> [Task]: Emit a verbatim copy of the lines running from the line with "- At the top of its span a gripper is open" through the end of the material below.

> [Data segment]:
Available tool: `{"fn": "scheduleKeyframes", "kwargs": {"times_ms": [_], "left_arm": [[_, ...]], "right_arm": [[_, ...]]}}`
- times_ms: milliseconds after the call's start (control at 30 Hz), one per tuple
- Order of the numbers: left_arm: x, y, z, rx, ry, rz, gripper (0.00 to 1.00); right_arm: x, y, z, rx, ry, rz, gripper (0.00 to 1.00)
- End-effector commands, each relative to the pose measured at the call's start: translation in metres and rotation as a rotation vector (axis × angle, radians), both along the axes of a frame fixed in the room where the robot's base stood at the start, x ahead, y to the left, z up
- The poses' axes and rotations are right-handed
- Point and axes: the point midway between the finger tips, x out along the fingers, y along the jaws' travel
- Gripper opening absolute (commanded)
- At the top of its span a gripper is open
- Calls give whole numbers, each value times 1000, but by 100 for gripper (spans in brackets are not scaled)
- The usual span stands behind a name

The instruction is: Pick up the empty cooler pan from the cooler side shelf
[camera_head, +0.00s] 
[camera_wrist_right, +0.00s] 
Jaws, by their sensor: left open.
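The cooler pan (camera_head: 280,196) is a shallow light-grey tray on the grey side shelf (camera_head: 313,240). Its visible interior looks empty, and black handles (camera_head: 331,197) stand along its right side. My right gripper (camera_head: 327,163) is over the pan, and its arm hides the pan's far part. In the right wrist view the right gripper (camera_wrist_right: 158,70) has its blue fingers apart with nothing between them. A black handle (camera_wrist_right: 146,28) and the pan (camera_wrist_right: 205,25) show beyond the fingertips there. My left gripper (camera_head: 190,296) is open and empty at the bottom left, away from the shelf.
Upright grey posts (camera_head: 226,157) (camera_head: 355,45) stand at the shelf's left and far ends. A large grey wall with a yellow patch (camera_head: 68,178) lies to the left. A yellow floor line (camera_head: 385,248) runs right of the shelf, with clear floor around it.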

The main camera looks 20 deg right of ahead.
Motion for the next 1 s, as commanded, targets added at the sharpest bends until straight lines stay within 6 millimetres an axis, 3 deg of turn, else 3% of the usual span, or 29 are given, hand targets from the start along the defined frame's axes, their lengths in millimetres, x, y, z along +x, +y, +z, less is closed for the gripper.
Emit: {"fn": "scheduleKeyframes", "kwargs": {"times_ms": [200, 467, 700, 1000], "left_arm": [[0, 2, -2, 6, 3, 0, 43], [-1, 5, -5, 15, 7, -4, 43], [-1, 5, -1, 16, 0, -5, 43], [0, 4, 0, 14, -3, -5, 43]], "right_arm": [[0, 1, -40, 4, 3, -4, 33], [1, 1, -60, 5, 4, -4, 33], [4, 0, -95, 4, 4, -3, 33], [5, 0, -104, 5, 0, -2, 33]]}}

> [Output for this exercise]:
- At the top of its span a gripper is open
- Calls give whole numbers, each value times 1000, but by 100 for gripper (spans in brackets are not scaled)
- The usual span stands behind a name

The instruction is: Pick up the empty cooler pan from the cooler side shelf
[camera_head, +0.00s] 
[camera_wrist_right, +0.00s] 
Jaws, by their sensor: left open.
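The cooler pan (camera_head: 280,196) is a shallow light-grey tray on the grey side shelf (camera_head: 313,240). Its visible interior looks empty, and black handles (camera_head: 331,197) stand along its right side. My right gripper (camera_head: 327,163) is over the pan, and its arm hides the pan's far part. In the right wrist view the right gripper (camera_wrist_right: 158,70) has its blue fingers apart with nothing between them. A black handle (camera_wrist_right: 146,28) and the pan (camera_wrist_right: 205,25) show beyond the fingertips there. My left gripper (camera_head: 190,296) is open and empty at the bottom left, away from the shelf.
Upright grey posts (camera_head: 226,157) (camera_head: 355,45) stand at the shelf's left and far ends. A large grey wall with a yellow patch (camera_head: 68,178) lies to the left. A yellow floor line (camera_head: 385,248) runs right of the shelf, with clear floor around it.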

The main camera looks 20 deg right of ahead.
Motion for the next 1 s, as commanded, targets added at the sharpest bends until straight lines stay within 6 millimetres an axis, 3 deg of turn, else 3% of the usual span, or 29 are given, hand targets from the start along the defined frame's axes, their lengths in millimetres, x, y, z along +x, +y, +z, less is closed for the gripper.
Emit: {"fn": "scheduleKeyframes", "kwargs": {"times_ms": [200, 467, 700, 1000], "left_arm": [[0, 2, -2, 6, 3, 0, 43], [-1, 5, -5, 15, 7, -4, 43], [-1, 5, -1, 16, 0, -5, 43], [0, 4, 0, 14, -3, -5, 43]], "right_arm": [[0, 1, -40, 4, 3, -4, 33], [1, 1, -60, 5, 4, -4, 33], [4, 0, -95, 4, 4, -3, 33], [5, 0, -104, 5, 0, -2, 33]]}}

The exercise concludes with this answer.